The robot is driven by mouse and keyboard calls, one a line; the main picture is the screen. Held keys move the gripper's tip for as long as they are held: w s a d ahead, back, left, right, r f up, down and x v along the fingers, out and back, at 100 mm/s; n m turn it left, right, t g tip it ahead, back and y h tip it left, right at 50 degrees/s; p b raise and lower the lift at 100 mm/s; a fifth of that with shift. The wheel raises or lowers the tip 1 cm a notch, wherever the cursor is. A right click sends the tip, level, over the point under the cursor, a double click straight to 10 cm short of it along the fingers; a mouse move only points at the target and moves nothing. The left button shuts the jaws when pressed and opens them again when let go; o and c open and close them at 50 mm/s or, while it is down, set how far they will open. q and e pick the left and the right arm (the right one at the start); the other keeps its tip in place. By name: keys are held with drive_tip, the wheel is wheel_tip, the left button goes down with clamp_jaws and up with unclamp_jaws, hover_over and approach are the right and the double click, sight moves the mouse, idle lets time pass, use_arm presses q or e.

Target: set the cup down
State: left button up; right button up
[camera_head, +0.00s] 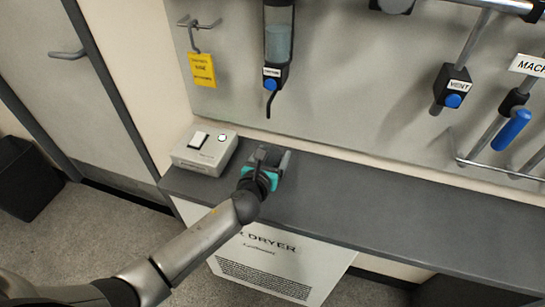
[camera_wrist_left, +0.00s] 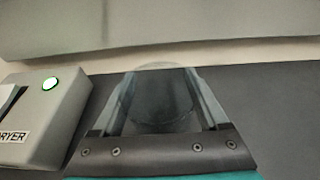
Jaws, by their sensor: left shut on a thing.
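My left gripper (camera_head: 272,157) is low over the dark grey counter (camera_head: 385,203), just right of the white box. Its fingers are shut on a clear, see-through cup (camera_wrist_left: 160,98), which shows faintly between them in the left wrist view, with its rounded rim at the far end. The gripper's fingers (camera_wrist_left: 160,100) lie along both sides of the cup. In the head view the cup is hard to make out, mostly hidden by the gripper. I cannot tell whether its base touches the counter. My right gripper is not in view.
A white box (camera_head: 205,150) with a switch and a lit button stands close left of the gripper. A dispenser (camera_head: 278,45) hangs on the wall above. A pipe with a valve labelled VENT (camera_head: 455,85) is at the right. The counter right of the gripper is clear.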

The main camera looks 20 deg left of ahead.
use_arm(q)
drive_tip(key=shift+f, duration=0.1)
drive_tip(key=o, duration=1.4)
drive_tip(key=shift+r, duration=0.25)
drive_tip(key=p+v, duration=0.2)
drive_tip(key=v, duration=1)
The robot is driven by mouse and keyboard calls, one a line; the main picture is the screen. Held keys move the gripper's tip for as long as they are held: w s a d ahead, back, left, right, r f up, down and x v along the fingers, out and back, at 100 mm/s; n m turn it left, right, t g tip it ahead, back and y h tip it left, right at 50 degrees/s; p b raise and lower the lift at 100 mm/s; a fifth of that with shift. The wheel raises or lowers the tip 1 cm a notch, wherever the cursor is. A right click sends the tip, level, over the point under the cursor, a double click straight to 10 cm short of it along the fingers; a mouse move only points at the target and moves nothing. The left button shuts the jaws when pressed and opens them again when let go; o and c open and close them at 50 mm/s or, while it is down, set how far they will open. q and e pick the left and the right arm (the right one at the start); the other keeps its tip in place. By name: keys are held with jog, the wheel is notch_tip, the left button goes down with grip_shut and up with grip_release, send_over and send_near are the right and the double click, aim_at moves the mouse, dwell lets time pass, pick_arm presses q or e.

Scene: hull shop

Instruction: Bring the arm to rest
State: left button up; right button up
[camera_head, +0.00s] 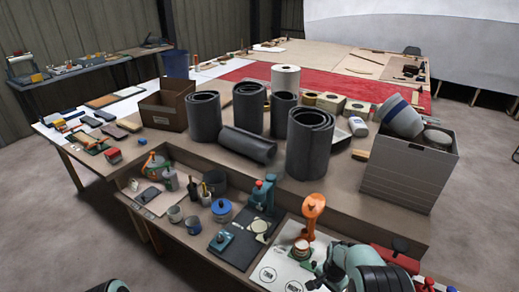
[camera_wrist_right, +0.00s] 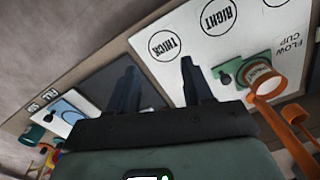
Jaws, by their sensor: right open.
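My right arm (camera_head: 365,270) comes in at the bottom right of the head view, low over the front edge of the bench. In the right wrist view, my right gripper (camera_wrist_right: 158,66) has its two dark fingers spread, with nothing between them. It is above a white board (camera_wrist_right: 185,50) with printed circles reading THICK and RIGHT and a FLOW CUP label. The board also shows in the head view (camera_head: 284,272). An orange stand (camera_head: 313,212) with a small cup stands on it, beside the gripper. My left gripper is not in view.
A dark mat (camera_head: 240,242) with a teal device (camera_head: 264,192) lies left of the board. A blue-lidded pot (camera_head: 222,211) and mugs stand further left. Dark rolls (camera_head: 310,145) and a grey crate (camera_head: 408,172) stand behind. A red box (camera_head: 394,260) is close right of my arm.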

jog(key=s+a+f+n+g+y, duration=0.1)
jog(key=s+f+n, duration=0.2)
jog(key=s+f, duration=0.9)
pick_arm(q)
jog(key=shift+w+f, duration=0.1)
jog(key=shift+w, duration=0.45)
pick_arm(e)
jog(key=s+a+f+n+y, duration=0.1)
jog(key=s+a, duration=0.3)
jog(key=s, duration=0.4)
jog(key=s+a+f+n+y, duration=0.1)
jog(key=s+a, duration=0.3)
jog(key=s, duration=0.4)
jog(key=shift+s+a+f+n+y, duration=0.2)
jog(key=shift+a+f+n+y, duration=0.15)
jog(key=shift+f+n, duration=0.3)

═══

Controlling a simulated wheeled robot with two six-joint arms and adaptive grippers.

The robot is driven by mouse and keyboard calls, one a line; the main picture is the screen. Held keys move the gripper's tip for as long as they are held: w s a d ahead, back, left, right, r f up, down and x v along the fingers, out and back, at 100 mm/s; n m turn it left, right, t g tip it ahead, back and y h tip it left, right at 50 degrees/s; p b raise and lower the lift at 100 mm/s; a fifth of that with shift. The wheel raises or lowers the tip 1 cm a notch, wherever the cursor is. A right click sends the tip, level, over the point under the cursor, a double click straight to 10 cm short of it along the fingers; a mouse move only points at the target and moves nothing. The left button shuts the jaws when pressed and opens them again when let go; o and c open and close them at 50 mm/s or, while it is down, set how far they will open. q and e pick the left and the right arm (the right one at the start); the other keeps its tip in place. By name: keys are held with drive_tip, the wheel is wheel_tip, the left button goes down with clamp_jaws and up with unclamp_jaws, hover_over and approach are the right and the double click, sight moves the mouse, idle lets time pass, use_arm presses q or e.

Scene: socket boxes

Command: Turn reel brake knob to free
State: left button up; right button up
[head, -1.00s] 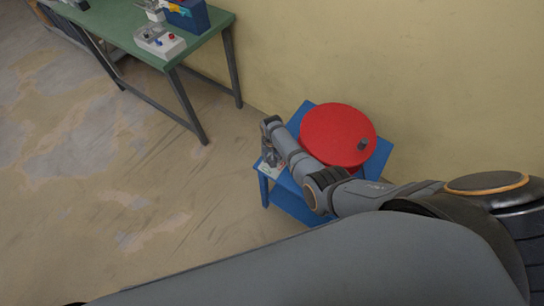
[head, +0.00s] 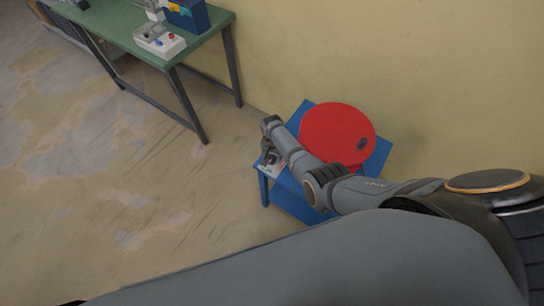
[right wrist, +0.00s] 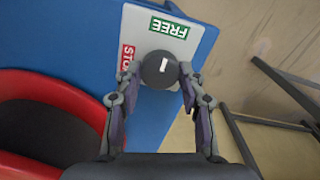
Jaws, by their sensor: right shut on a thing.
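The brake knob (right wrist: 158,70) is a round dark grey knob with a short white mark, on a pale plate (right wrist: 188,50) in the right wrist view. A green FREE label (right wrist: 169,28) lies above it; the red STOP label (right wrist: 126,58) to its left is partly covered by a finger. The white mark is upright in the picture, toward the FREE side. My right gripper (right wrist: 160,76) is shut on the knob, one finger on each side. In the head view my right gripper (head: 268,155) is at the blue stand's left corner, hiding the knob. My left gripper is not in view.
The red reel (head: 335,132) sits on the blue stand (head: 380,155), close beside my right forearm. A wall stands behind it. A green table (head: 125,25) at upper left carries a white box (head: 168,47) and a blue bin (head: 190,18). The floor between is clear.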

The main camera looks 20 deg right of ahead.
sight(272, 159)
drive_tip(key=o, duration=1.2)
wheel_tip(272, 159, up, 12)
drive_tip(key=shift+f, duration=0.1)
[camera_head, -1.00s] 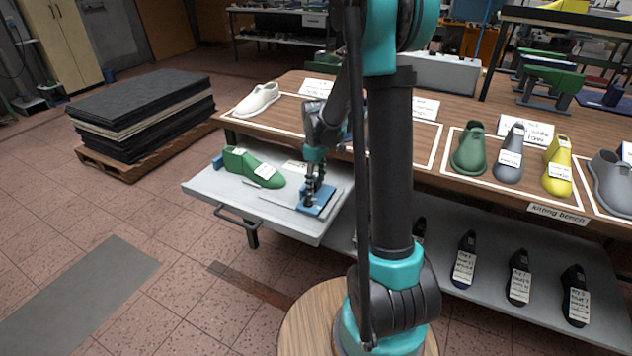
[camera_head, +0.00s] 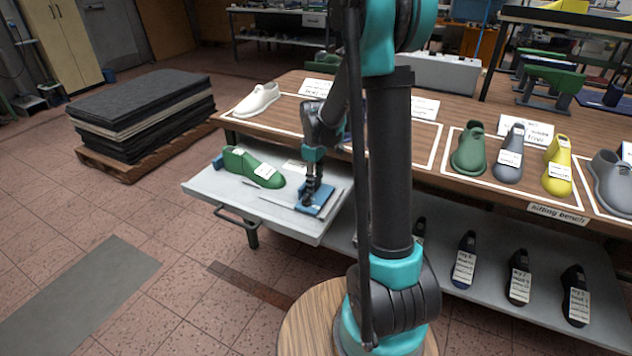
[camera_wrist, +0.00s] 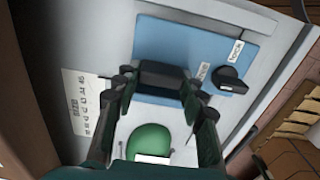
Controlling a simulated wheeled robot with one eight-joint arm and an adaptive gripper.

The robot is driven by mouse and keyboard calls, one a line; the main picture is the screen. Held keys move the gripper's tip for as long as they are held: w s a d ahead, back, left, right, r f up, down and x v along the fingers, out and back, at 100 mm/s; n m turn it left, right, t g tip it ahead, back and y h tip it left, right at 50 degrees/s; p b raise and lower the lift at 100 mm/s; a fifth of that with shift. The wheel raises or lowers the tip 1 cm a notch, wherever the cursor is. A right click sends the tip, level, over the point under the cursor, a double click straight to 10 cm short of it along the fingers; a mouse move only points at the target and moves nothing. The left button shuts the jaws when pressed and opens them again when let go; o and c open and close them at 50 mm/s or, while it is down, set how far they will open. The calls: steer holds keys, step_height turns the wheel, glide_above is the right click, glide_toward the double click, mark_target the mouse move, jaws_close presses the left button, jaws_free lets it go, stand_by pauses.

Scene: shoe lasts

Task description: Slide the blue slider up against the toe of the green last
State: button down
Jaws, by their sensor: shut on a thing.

═══

Work out how many lines in the records above contain the word "simulated", and reply with that number alone.

2